#### [Exercise requirements]
Would you return the run of lines that starts at the one with "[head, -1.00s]" and ends at the one with "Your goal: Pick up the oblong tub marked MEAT", ends included, exactly as written and without the images?

-- BEGIN Input records --

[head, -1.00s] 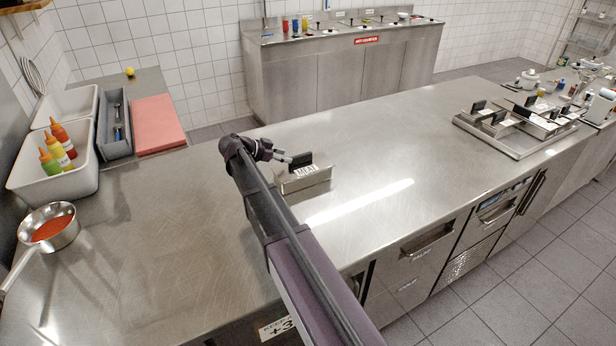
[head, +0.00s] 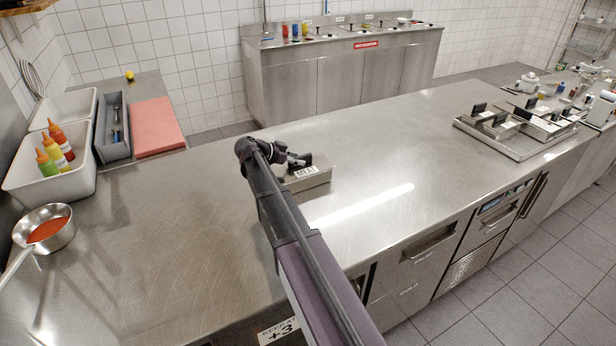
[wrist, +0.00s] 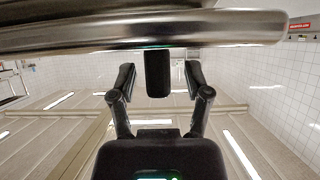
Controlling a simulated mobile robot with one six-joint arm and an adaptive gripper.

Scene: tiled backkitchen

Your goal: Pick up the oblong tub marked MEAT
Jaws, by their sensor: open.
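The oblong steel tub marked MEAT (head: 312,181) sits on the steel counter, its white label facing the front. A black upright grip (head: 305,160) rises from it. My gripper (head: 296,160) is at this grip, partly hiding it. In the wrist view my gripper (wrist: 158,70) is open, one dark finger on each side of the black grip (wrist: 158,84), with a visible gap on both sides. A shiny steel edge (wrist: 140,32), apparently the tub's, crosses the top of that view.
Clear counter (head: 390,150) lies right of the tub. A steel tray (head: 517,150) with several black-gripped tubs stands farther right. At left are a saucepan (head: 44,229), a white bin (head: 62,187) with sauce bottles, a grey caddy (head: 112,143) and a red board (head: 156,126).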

-- END Input records --
-- BEGIN Input records --

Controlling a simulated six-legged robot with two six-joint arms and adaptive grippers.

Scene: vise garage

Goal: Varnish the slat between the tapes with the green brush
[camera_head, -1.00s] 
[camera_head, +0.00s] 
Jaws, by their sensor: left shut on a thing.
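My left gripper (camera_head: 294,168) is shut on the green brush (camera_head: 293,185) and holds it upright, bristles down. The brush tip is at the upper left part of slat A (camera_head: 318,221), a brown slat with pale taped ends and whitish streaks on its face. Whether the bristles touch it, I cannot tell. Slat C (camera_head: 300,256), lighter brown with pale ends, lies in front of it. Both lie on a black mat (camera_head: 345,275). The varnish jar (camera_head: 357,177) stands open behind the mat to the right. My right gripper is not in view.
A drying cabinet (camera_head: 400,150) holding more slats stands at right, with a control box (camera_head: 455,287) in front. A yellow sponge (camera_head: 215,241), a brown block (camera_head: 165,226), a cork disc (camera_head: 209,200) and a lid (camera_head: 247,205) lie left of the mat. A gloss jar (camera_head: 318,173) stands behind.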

-- END Input records --
-- BEGIN Input records --

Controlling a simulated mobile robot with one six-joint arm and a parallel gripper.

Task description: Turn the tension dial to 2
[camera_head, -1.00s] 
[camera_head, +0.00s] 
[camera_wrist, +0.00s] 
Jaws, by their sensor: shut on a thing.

-- END Input records --

#### [Solution for this task]
[head, -1.00s] 
[head, +0.00s] 
[wrist, +0.00s] 
Controlling a simulated mobile robot with one six-joint arm and an adaptive gripper.

Scene: tiled backkitchen

Your goal: Pick up the oblong tub marked MEAT

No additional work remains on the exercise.